GIVEN REQUEST:
Of the lines below, count those containing the word "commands". Reply with the number alone.

EXTRACTED DATA:
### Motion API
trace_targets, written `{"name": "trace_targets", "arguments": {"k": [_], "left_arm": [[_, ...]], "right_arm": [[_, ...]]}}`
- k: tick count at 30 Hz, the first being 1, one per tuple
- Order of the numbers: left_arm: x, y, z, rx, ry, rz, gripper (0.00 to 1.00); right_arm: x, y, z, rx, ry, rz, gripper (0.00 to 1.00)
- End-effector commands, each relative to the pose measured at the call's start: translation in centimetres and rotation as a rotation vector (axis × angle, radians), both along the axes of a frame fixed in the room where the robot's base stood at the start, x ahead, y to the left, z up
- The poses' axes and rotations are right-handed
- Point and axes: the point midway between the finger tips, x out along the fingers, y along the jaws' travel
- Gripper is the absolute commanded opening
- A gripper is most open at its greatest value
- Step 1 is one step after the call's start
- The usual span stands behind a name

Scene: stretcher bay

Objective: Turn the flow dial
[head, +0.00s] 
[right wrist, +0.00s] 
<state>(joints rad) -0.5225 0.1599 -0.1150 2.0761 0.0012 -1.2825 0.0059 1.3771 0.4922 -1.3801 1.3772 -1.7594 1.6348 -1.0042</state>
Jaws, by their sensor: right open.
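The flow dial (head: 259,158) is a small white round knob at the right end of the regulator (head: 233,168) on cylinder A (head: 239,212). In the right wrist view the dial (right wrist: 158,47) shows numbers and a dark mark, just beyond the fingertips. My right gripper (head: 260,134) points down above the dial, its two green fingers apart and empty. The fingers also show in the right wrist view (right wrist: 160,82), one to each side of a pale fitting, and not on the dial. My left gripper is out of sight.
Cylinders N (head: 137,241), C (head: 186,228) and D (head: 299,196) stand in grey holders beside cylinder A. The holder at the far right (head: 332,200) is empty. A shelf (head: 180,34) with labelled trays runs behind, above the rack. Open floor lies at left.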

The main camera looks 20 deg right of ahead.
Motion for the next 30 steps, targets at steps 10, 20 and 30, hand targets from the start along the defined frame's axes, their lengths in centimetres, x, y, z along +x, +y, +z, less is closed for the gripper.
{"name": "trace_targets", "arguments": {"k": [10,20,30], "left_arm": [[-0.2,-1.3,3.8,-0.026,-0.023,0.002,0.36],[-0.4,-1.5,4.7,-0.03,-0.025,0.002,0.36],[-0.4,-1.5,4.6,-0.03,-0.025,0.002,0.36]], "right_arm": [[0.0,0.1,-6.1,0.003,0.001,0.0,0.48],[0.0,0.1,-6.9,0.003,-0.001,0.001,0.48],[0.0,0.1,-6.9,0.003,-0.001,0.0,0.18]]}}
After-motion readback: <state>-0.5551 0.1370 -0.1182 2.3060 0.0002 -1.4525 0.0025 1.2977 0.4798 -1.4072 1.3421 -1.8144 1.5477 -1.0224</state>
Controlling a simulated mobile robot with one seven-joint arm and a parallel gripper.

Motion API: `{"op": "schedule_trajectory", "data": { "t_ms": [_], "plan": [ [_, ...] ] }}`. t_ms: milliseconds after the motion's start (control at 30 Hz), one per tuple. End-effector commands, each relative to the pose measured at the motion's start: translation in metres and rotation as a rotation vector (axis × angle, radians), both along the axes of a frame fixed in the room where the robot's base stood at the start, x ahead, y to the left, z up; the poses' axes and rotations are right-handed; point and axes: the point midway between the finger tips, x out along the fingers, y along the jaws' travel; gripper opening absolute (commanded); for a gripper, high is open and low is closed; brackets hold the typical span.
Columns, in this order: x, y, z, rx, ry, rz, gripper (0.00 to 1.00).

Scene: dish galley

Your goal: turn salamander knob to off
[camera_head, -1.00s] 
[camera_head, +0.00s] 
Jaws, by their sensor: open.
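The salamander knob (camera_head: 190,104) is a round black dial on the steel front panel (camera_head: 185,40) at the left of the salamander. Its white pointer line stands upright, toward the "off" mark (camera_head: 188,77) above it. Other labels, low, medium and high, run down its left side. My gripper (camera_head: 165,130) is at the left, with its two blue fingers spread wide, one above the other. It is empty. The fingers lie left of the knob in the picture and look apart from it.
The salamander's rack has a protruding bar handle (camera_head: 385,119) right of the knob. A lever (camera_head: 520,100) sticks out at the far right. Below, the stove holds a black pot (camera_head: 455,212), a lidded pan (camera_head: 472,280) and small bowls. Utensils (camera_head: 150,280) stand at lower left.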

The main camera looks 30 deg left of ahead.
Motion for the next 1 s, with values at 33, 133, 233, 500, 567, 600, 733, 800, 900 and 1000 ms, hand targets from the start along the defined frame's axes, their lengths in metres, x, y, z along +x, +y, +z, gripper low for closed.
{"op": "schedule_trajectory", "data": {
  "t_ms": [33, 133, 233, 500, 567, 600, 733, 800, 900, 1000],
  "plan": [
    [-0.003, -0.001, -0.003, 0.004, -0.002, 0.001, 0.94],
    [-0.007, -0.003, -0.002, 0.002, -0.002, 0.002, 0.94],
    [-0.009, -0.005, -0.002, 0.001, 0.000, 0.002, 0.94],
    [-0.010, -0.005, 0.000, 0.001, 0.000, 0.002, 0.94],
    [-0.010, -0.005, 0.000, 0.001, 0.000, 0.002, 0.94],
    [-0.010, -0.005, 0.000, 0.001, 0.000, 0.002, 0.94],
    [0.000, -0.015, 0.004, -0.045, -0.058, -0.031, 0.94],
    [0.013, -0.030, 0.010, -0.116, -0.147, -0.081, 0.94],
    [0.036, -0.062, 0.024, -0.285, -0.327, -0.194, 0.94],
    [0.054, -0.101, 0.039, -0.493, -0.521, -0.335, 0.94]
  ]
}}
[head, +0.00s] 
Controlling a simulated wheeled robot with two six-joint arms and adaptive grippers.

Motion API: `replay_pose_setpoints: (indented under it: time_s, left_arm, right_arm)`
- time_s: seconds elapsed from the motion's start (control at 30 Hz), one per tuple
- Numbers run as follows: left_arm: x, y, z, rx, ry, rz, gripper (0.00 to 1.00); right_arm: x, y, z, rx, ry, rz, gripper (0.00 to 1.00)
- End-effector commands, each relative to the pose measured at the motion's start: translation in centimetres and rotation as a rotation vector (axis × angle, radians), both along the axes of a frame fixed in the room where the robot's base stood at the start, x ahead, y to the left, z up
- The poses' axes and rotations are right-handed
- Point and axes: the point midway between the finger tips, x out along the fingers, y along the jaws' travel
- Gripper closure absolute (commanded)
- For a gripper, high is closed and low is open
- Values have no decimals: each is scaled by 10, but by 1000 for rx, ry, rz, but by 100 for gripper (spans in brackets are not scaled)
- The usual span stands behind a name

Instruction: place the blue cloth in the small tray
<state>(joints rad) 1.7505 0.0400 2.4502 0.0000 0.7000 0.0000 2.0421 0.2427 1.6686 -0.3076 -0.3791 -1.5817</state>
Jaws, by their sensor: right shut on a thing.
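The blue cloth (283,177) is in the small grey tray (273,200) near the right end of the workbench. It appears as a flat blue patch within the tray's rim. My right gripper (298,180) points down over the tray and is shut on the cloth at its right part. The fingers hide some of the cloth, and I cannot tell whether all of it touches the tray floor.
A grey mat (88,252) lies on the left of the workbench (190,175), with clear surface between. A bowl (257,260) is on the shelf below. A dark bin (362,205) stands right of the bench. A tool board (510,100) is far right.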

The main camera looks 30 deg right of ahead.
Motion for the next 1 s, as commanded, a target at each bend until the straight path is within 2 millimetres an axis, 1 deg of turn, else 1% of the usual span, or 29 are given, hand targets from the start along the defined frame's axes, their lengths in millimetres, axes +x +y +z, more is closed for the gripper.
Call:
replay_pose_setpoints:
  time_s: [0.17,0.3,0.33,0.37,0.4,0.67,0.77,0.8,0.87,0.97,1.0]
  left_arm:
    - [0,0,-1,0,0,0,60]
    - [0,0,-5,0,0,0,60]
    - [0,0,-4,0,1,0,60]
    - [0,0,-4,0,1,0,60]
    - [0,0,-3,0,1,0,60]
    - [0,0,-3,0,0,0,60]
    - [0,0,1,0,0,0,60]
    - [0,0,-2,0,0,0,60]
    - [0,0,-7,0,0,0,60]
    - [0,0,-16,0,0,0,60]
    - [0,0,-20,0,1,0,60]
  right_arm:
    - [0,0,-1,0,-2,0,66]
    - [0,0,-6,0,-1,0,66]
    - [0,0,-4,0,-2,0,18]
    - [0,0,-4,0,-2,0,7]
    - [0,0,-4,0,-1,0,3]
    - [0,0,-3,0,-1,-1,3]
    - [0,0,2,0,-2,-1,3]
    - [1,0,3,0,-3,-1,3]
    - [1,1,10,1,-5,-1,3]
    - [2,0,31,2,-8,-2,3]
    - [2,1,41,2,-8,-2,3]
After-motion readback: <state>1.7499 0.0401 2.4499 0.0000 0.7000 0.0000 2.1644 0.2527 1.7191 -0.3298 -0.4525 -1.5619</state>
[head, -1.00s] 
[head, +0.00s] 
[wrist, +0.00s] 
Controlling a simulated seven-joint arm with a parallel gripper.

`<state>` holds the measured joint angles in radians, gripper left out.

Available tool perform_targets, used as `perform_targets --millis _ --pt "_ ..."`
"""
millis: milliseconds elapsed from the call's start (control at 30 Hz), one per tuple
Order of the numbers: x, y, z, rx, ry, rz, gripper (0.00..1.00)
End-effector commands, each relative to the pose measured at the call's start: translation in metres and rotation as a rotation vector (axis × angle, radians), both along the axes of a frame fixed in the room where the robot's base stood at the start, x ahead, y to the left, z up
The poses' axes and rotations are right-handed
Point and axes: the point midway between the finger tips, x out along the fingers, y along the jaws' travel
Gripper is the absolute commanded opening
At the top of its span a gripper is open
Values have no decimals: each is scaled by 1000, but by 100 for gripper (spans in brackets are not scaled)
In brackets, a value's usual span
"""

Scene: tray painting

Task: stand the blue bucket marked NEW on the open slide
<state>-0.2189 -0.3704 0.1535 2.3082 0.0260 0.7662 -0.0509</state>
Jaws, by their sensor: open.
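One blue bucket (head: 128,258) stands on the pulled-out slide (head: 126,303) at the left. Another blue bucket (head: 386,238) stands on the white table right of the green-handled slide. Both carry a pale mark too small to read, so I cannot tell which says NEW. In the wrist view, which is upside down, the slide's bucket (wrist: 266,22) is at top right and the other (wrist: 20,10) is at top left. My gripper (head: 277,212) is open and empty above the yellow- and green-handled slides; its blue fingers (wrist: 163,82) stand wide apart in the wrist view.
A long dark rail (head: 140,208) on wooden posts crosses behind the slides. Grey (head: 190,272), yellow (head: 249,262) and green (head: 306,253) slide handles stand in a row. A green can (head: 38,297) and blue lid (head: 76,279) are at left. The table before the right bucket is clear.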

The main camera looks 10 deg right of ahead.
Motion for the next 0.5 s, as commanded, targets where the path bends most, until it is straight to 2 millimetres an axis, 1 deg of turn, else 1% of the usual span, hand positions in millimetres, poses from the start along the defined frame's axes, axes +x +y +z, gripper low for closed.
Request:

FULL RESPONSE:
4